Was ich hier in Deutschland aktuell erlebe führt für mich in genau dieses Burnout und zwar emotional und auch finanziell in unseren Sozialsystemen. Sicher ist in einer aktuellen Krise eine Anstrengung der Gesellschaft möglich, aber sowas kann nicht Dauerzustand werden, so wie wir es seit 2015 erleben.
An die grenzenlosen Befürworter dieser Politik und die Politiker selbst hätte ich abschließend noch eine Frage. Wie weit würden Sie persönlich, ganz persönlich gehen, um das zu schaffen? Wie viele Steuern, Krankenkassenbeiträge in die GKV und Rentenbeiträge wären Sie bereit zu zahlen, um das zu schaffen?

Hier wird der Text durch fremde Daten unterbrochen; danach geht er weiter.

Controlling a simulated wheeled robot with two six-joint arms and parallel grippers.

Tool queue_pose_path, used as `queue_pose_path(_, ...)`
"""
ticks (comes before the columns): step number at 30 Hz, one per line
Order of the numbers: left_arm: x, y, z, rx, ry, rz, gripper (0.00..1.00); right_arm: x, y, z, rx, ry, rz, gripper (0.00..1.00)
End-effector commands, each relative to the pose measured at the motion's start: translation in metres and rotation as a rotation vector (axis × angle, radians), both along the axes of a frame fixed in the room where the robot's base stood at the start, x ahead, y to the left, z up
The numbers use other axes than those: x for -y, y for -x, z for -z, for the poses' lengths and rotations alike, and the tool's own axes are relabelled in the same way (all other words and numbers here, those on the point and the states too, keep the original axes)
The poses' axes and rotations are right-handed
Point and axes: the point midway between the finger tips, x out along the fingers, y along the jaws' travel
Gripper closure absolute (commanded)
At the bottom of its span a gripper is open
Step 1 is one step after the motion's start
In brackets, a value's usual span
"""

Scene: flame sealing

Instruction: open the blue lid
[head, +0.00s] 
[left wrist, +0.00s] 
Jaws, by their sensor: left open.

Nur große Reden schwingen kann nämlich jeder.
Ralf G am 15.11.2022
Die Zuwanderung der ukrainischen Kriegsflüchtlinge ist für Thüringen eine Chance. Diejenigen die bleiben wollen sind gut integrierbar. Probleme gibt es wegen mangelnder Kompetenz des grünen Migrationsministers. Das hat Adams schon bei den Unruhen im Erstaufnahmeheim Suhl gezeigt.
emlo am 15.11.2022
"Schaffen wir das?" - Das wird wirklich schwer. Zum einen, weil die Herausforderung wirklich groß und Ressourcen (sowohl menschliche als auch materielle) begrenzt sind, zum anderen aber auch, weil wieder jeder der Verantwortlichen auf den anderen zeigt, statt gemeinsam nach Lösungen zu suchen. Und dann kommen noch die Dauerschleifen-Nörgler dazu, die glauben irgendwie zu kurz zu kommen und damit natürlich auch nicht hilfreich sind. Im Gegenteil, mit Brandanschlägen und Drohungen wird es nur noch schwieriger!